Hi All,
I have requirement to read content of PDF having Table and Paragraphs which is structured and unstructured and store it into TABLES without any manual intervention.
I have used the Appian inbuilt feature doc extract but its not providing me accurate reading capability like some fields are readable but some are not.
https://docs.appian.com/suite/help/23.2/evaluate-doc-extraction.html
We would like to stick with Appian as it keeps the doc in Appian rather than using Google
Any suggestion will be helpful
Thanks
Discussion posts and replies are publicly visible
How many training cycles did you do?
What is meant by training cycle can you please help to explain , as of now I have passed the same PDF 10 time through the work flow and its unbale to read the fields
In my blog post I describe how training works: appian.rocks/.../
Hi Stefan,I cannot see the option , is it some licence issue
In the Build view, click NEW > AI Skill.
This needs to be enabled by Appian.
Currently we are on 23.1, I guess this feature is available on next version 23.2
Yes
Hi Stefan,
We have upgraded to 23.2 and have provided the training documents in the AI Training skills but still in the extraction form document "ExtractedData" nothing appears in the output , and when it reaches to the reconcile and on View form only 30% of the document is scanned and half the tables are missed.
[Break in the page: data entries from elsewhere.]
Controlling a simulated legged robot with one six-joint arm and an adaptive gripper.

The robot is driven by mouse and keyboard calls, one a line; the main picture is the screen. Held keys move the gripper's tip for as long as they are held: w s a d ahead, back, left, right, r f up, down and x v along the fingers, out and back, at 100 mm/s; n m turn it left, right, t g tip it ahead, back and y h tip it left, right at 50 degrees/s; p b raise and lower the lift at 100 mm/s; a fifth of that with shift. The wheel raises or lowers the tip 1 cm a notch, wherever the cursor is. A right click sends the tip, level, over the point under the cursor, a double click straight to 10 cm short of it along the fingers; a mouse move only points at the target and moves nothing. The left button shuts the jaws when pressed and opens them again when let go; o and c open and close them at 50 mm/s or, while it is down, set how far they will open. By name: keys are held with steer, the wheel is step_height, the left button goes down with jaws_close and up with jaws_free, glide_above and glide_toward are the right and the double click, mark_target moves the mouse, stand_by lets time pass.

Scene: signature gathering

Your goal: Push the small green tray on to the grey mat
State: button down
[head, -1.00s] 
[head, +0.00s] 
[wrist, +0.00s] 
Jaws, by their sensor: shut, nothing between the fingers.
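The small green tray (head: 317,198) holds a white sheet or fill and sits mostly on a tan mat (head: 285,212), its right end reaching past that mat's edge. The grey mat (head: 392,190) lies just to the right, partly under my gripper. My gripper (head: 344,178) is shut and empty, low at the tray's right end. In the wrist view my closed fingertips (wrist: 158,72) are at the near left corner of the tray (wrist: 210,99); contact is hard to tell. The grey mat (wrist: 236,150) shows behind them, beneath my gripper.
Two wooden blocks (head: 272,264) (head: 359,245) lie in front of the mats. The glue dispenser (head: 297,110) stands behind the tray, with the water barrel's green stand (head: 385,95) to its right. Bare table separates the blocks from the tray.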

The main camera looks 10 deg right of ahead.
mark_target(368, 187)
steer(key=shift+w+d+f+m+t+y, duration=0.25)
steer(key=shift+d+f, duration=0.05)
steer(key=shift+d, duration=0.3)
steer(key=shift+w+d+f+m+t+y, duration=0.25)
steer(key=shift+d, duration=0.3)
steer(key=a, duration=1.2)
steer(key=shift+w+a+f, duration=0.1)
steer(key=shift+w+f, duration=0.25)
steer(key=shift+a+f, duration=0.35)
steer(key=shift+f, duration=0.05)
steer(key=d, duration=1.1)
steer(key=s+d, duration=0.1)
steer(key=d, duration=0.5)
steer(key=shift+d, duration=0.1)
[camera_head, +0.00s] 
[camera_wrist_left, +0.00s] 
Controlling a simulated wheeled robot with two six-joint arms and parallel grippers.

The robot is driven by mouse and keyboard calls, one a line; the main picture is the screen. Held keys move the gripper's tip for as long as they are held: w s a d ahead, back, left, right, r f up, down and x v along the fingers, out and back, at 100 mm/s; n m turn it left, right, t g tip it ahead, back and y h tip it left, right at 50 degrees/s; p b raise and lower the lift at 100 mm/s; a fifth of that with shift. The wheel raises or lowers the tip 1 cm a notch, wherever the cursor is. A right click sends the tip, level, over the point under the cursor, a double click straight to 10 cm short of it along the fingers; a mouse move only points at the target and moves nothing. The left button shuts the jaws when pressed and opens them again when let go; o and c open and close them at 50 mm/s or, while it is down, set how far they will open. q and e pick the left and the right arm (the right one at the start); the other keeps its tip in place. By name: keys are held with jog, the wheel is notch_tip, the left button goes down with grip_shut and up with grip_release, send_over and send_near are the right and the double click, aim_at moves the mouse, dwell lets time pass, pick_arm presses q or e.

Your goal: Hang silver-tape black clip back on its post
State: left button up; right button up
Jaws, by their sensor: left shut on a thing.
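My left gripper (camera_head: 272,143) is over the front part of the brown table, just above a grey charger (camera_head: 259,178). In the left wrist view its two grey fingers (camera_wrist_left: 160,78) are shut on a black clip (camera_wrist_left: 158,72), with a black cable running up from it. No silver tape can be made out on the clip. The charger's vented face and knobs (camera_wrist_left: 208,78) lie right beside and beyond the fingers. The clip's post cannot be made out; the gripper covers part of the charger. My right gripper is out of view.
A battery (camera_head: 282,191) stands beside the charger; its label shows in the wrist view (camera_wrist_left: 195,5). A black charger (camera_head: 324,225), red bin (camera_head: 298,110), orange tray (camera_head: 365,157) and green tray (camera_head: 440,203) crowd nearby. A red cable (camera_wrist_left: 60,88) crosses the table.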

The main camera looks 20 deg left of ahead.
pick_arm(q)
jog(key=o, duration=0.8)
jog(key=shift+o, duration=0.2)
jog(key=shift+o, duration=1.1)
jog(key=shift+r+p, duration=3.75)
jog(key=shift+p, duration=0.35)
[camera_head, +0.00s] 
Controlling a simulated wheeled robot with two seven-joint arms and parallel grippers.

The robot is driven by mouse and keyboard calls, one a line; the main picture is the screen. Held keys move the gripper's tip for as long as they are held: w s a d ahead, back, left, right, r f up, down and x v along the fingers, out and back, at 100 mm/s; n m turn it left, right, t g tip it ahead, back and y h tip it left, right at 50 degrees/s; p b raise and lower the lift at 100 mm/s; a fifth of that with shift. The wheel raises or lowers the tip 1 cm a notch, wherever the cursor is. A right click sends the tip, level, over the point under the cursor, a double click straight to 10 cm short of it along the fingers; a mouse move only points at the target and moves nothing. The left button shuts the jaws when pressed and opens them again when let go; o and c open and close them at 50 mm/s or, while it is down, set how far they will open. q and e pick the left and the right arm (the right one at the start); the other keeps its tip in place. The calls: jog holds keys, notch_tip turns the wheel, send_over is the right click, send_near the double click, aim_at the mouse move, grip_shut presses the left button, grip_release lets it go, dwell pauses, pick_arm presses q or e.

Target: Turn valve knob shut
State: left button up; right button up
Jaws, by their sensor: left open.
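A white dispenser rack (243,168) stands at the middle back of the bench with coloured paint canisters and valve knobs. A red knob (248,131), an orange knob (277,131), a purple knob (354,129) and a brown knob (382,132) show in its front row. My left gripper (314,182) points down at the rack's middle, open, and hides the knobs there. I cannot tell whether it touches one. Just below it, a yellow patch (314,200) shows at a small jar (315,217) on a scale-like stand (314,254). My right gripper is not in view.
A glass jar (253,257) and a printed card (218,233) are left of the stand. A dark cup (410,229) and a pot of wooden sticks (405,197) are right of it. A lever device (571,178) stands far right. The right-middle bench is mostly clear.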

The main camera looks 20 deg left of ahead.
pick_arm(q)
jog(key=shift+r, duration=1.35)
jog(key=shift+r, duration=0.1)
What I have seen is that for 1st time we have do to a manual intervention in Reconcile Task to map the non readable fields manually then after that if the same set of doc is passed then it is able to read few key value pairs but still struggling with reading tables.
Our business requirement was that customer will send us PDF via email to process model and it will read the PDF having tables and non tables and store in DB without any manual intervention from customer.
I guess this new AI Training is for simple documents like invoice which has straight FW key value pairs.
Our document is a complex report having a complex piece of table with header names with special characters like
Is there any other way to read PDF
As I already tried to explain, the training for extract ONLY happens in the reconciliation step. You will need to repeat that at least a few times with various documents, so that the machine learning model understands what you want it to do.
Then, you add a data validation step after the extraction to decide whether the extraction was good or needs a manual reconciliation.
And if you have the feeling that the OOTB extraction is not powerful enough, I suggest to contact Appian and discuss your specific use case.